▸ RECORDED INFORMATION
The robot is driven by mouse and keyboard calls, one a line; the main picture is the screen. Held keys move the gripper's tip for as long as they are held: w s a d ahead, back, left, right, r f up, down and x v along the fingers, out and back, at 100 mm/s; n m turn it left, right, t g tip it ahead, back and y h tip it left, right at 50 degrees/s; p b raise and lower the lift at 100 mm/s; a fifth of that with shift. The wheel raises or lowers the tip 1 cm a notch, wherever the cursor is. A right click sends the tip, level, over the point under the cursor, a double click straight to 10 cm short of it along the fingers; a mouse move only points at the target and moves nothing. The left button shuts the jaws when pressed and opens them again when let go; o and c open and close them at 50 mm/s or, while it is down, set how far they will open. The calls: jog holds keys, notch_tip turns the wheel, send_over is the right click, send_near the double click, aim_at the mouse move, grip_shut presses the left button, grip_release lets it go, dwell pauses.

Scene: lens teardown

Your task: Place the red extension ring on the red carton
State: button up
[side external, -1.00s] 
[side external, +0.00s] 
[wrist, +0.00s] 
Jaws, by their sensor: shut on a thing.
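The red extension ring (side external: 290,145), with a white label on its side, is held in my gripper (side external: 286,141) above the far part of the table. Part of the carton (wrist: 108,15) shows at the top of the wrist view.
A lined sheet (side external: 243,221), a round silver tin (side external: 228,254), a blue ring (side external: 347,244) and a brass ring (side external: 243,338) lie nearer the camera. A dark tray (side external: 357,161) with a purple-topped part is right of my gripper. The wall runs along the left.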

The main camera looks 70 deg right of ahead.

▸ GIVEN TASK
Your task is to print the whole listing again exactly.

▸ THE RESULT
The robot is driven by mouse and keyboard calls, one a line; the main picture is the screen. Held keys move the gripper's tip for as long as they are held: w s a d ahead, back, left, right, r f up, down and x v along the fingers, out and back, at 100 mm/s; n m turn it left, right, t g tip it ahead, back and y h tip it left, right at 50 degrees/s; p b raise and lower the lift at 100 mm/s; a fifth of that with shift. The wheel raises or lowers the tip 1 cm a notch, wherever the cursor is. A right click sends the tip, level, over the point under the cursor, a double click straight to 10 cm short of it along the fingers; a mouse move only points at the target and moves nothing. The left button shuts the jaws when pressed and opens them again when let go; o and c open and close them at 50 mm/s or, while it is down, set how far they will open. The calls: jog holds keys, notch_tip turns the wheel, send_over is the right click, send_near the double click, aim_at the mouse move, grip_shut presses the left button, grip_release lets it go, dwell pauses.

Scene: lens teardown

Your task: Place the red extension ring on the red carton
State: button up
[side external, -1.00s] 
[side external, +0.00s] 
[wrist, +0.00s] 
Jaws, by their sensor: shut on a thing.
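The red extension ring (side external: 290,145), with a white label on its side, is held in my gripper (side external: 286,141) above the far part of the table. Part of the carton (wrist: 108,15) shows at the top of the wrist view.
A lined sheet (side external: 243,221), a round silver tin (side external: 228,254), a blue ring (side external: 347,244) and a brass ring (side external: 243,338) lie nearer the camera. A dark tray (side external: 357,161) with a purple-topped part is right of my gripper. The wall runs along the left.

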The main camera looks 70 deg right of ahead.

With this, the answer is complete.